Records for the task:
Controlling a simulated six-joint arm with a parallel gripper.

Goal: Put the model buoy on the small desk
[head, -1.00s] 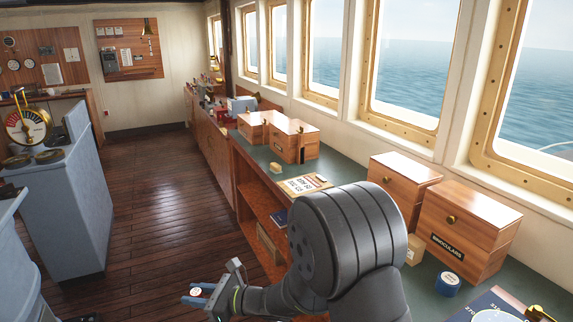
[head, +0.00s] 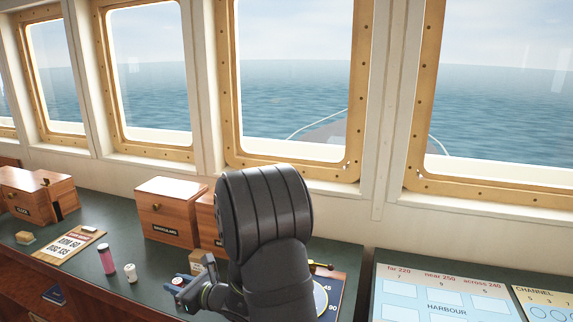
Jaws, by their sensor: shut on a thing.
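My gripper (head: 180,288) is at the lower middle left of the head view, in front of the counter. I cannot tell any surface here as the small desk.
The long green counter (head: 75,221) runs under the windows. On it are wooden boxes (head: 166,211), a pink bottle (head: 107,260), a small white item (head: 130,272) and a clipboard (head: 68,245). A panel with a harbour chart (head: 440,295) is at right. My arm hides part of the counter.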

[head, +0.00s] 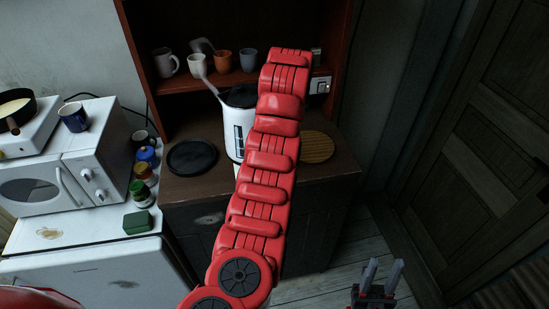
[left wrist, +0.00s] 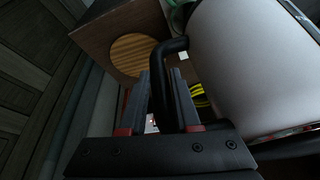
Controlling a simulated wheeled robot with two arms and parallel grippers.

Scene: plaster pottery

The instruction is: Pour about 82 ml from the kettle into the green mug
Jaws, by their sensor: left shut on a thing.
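The kettle (head: 235,128) is white with a black lid and a level window; it stands over the cabinet top, partly hidden by my red left arm. In the left wrist view its pale body (left wrist: 255,65) fills the right side. My left gripper (left wrist: 165,90) is shut on its black handle (left wrist: 160,85); in the head view it is hidden behind the arm. I cannot tell whether the kettle's bottom touches the surface. No green mug is clear in the head view; a green patch (left wrist: 182,14) beside the kettle is too cropped to identify. My right gripper (head: 377,280) is open and empty, low at right.
A black round pad (head: 192,157) and a round wooden board (head: 318,147) lie on the cabinet top (head: 200,184). Several mugs, one orange (head: 223,61), stand on the shelf above. A microwave (head: 60,165) with a blue mug (head: 74,117) and small jars stand left. Floor is free at right.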

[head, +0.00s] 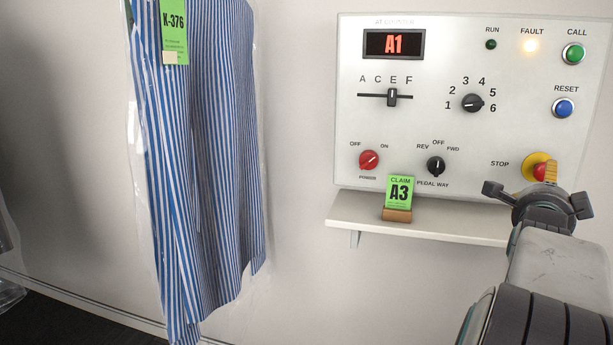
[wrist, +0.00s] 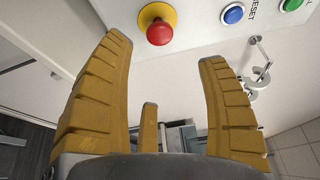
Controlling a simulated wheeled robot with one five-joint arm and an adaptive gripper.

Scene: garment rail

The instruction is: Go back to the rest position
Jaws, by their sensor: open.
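My gripper (head: 551,172) is raised in front of the lower right corner of the control panel (head: 465,140) in the head view, partly over the red stop button (head: 539,172) on its yellow base. The stop button also shows there (wrist: 160,32), ahead of the fingertips and nearer the left one, with a visible gap. The panel's display (head: 394,43) reads A1, and the fault lamp (head: 530,45) is lit.
A bagged blue-striped garment (head: 200,150) with tag K-376 hangs at left. Metal hooks (wrist: 258,65) show at right in the wrist view. Wall between garment and panel is clear.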

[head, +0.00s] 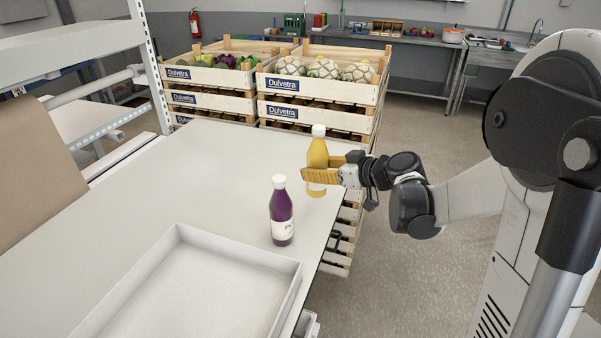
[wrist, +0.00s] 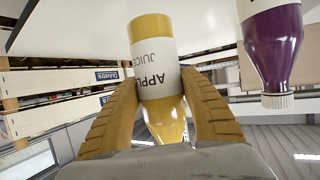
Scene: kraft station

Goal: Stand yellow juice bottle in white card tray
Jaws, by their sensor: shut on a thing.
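The yellow juice bottle (head: 318,150) with a white cap is upright near the right edge of the table in the head view. My gripper (head: 322,175) is shut on it, one finger on each side. In the wrist view the bottle (wrist: 155,65) appears upside down between the two ridged yellow fingers, with an apple juice label showing. I cannot tell whether its base touches the table. The white card tray (head: 287,298) lies at the front of the table, partly cut off by the frame. Its visible inside is empty.
A purple bottle (head: 281,212) with a white cap stands between the yellow bottle and the tray; it also shows in the wrist view (wrist: 272,45). Stacked wooden crates (head: 290,85) of vegetables stand beyond the table (head: 190,170). The table's middle is clear.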

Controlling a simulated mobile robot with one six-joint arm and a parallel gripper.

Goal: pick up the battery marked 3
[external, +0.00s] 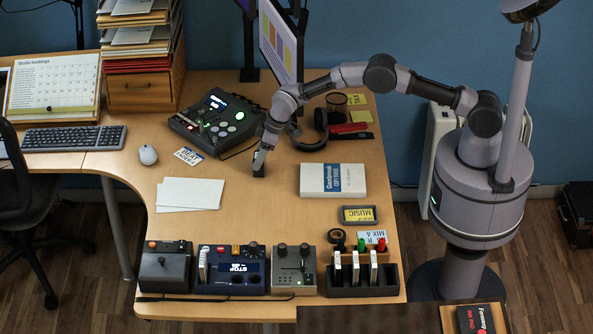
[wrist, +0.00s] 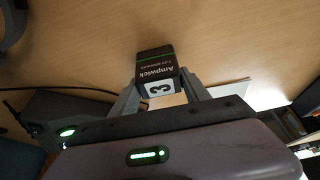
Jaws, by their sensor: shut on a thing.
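The battery marked 3 (wrist: 157,72) is a black block with a white label bearing a 3 and the word Ampwick on its side. My gripper (wrist: 160,88) is shut on it, one finger on each side. In the external view my gripper (external: 261,160) is low over the desk, left of the white book, with the dark battery (external: 259,171) at its tips. I cannot tell whether the battery touches the desk.
White paper sheets (external: 190,193) lie to the left and a white book (external: 333,180) to the right. A control console (external: 212,122) stands behind. Several devices, including a black holder (external: 390,278) with white-topped items, line the front edge. The desk between is clear.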

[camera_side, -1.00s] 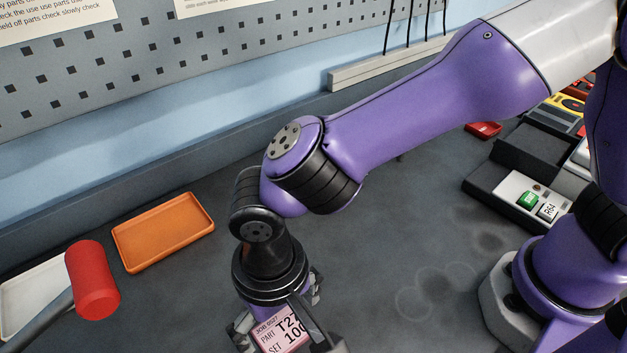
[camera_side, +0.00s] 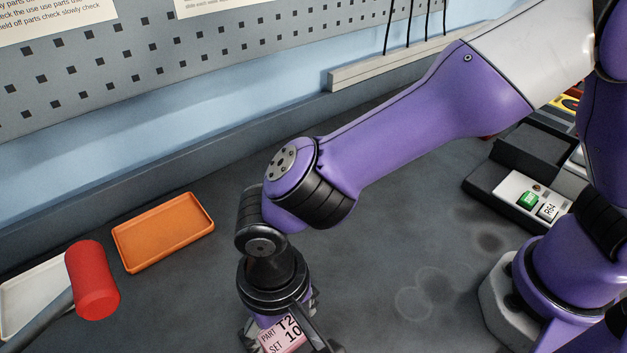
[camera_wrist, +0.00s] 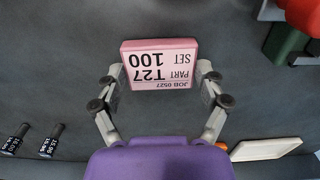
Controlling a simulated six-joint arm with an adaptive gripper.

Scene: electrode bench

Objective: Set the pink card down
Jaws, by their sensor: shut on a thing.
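The pink card (camera_wrist: 160,65) is a thick block with a printed label reading "JOB 0527 PART T27 SET 100". In the wrist view it sits between the two fingers of my gripper (camera_wrist: 160,84), which is shut on it. In the side view the pink card (camera_side: 282,336) shows at the bottom edge, held beneath my wrist and partly cut off by the frame. My gripper (camera_side: 285,342) is partly cut off there too. Whether the card touches the bench cannot be told.
An orange tray (camera_side: 163,232) lies left of my arm. A pale tray (camera_side: 30,297) and a red cylinder on a grey bar (camera_side: 92,280) are further left. Dark holders with a green block (camera_side: 528,200) stand at right. The grey bench (camera_side: 400,230) between is clear.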

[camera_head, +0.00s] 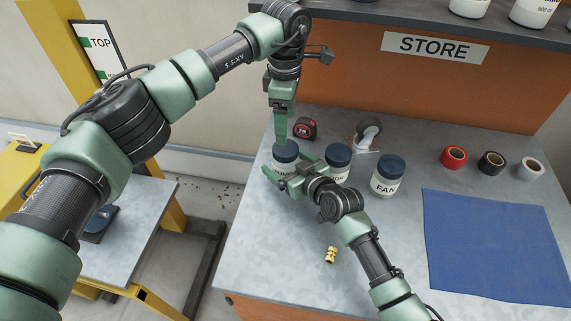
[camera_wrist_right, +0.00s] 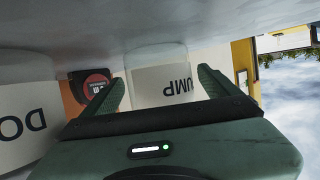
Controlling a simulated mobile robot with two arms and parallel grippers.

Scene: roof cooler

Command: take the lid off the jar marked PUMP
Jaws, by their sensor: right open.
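The PUMP jar (camera_head: 282,167) is white with a dark blue lid (camera_head: 285,150) and stands upright on the bench. In the right wrist view, which is upside down, its label (camera_wrist_right: 178,84) reads "UMP". My right gripper (camera_head: 277,182) is open, with its fingers on either side of the jar's body. In the right wrist view the jar lies between those fingers (camera_wrist_right: 160,88); contact is not clear. My left gripper (camera_head: 280,140) points down over the lid, its tips at or just above it. Its fingers are seen edge-on, so their opening is hidden.
A partly hidden jar (camera_head: 338,156) and the FAN jar (camera_head: 387,177) stand to the right, both with blue lids. A tape measure (camera_head: 305,128) lies behind. A brass fitting (camera_head: 331,255) lies in front. Tape rolls (camera_head: 491,162) and a blue mat (camera_head: 490,245) are at right.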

Objective: Take each line containing the string "wheeled" and copy it out.

Answer to this task:
Controlling a simulated wheeled robot with two arms and parallel grippers.
Controlling a simulated wheeled robot with one five-joint arm and an adaptive gripper.

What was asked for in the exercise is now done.